Case Study
Cape Town· Q2 2026· R1.5M
Chepstow Properties deployed a Solar + Battery Arbitrage strategy at their Cape Town warehouse to take control of rising Time-of-Use tariff costs hitting their logistics tenant during peak hours. The project has a projected payback period of just 51 months, and a municipal bill reduction of 41.8% - reducing the tenant's occupancy costs and turning the property into a more resilient, valuable asset.
01
The Challenge
Chepstow Properties' warehouse in Cape Town was facing pressure from rising electricity costs that were quietly working against them. Billed on a Time-of-Use tariff, the site faced peak rates of over R7/kWh in high season — and the warehouse's busiest operational hours fell almost perfectly inside those expensive windows. With no way to shift or control when energy was consumed, every tariff hike hit hardest at exactly the hours the tenant needed power most, pushing utility bills higher, squeezing occupancy costs, and making the property harder to compete with more energy-efficient alternatives. The goal was straightforward: take control of the site's energy costs, pass real savings through to the logistics tenant, and turn the property into a stronger, more valuable asset in the process.
02
Our Solution
We designed and installed an 82.8 kWp rooftop solar PV system paired with an 80 kWh Battery Energy Storage System, with the battery sized specifically around the site's actual load profile during its two daily peak windows.

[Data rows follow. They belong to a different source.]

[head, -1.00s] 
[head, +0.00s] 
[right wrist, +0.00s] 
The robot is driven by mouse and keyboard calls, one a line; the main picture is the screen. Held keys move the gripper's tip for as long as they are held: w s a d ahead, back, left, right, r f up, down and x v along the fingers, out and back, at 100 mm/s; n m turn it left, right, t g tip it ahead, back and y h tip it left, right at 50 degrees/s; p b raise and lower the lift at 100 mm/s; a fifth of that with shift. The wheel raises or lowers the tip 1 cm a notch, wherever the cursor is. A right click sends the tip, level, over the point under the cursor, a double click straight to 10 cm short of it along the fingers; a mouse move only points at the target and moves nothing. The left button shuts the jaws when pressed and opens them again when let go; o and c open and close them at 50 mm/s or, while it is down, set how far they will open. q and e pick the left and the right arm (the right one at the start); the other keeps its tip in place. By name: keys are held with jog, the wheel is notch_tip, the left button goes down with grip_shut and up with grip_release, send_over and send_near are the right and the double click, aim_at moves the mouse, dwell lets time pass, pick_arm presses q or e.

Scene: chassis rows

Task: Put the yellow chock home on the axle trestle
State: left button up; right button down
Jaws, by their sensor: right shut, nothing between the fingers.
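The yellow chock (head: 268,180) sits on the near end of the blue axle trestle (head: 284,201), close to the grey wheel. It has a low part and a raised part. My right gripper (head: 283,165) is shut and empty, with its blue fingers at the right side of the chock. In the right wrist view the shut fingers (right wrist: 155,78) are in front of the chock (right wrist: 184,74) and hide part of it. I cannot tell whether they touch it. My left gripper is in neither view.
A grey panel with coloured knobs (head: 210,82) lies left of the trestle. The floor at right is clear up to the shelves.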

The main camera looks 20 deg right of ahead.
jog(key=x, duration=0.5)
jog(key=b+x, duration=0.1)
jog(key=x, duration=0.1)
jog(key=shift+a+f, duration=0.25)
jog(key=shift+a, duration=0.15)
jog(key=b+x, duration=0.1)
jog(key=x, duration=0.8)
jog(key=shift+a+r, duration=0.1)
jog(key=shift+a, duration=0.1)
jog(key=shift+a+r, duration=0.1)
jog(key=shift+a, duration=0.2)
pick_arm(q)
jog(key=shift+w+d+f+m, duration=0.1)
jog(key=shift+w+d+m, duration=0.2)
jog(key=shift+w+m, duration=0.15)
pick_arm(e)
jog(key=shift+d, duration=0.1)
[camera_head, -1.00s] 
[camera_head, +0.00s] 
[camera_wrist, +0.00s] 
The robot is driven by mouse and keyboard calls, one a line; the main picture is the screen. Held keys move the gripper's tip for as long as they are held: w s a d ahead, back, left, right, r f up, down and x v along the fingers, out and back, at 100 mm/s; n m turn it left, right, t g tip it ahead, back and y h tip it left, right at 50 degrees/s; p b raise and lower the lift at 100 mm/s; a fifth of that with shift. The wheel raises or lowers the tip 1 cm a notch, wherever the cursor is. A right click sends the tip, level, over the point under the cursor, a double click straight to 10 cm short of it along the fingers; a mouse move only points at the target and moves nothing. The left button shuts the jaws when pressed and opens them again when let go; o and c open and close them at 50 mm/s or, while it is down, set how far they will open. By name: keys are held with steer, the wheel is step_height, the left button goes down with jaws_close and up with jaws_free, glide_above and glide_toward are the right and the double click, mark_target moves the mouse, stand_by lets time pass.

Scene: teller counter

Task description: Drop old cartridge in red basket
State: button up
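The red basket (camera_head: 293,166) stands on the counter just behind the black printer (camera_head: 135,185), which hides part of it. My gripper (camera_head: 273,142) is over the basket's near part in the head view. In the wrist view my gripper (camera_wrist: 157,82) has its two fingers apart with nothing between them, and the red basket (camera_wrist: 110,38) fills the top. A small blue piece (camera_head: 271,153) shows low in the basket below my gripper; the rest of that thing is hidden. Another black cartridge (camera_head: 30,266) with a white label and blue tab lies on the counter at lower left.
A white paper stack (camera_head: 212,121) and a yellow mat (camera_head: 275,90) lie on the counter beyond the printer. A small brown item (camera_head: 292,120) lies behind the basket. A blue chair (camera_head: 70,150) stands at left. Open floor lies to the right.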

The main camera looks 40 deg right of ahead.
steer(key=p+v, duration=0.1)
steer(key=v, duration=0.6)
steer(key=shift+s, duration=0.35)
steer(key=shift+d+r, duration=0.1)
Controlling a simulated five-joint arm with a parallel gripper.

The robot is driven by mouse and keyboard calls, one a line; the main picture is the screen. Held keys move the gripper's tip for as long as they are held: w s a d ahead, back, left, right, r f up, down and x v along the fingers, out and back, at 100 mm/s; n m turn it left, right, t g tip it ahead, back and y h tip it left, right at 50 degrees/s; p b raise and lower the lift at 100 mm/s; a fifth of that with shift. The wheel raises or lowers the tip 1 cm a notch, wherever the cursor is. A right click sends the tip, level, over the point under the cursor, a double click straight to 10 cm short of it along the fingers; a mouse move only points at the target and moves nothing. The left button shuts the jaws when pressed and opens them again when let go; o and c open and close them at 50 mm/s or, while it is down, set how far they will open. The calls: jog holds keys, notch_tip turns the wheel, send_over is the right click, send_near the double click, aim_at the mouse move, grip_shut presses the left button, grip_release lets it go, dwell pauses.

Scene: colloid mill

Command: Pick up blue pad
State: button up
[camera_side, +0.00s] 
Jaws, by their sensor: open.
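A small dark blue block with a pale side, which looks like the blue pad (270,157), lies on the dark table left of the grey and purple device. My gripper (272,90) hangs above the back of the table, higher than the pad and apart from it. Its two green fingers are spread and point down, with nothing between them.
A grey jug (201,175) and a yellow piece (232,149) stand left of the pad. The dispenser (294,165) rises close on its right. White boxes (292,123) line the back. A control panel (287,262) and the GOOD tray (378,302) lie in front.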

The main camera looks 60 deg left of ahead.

The battery operates on a two-cycle daily strategy. Each evening, when the grid is cheapest and the warehouse load is low, the battery charges from the grid overnight. It then deploys through the first morning peak window, keeping the site off expensive grid power entirely during that period. As the day progresses, the solar array generates more than the warehouse needs during off-peak midday hours, and that excess production recharges the battery for a second time. By late afternoon, the battery is ready again - deploying through the evening peak and once again sidestepping expensive Peak rates. By cycling the battery twice per day we are able to avoid oversizing the batteries and keep the capital cost efficient.
03
The Outcome
The results make a compelling case. In year one alone, the system is expected to yield over R360,000 in municipal savings, and over the full decade, a total R5.18 million against a capital investment of R1.5 million.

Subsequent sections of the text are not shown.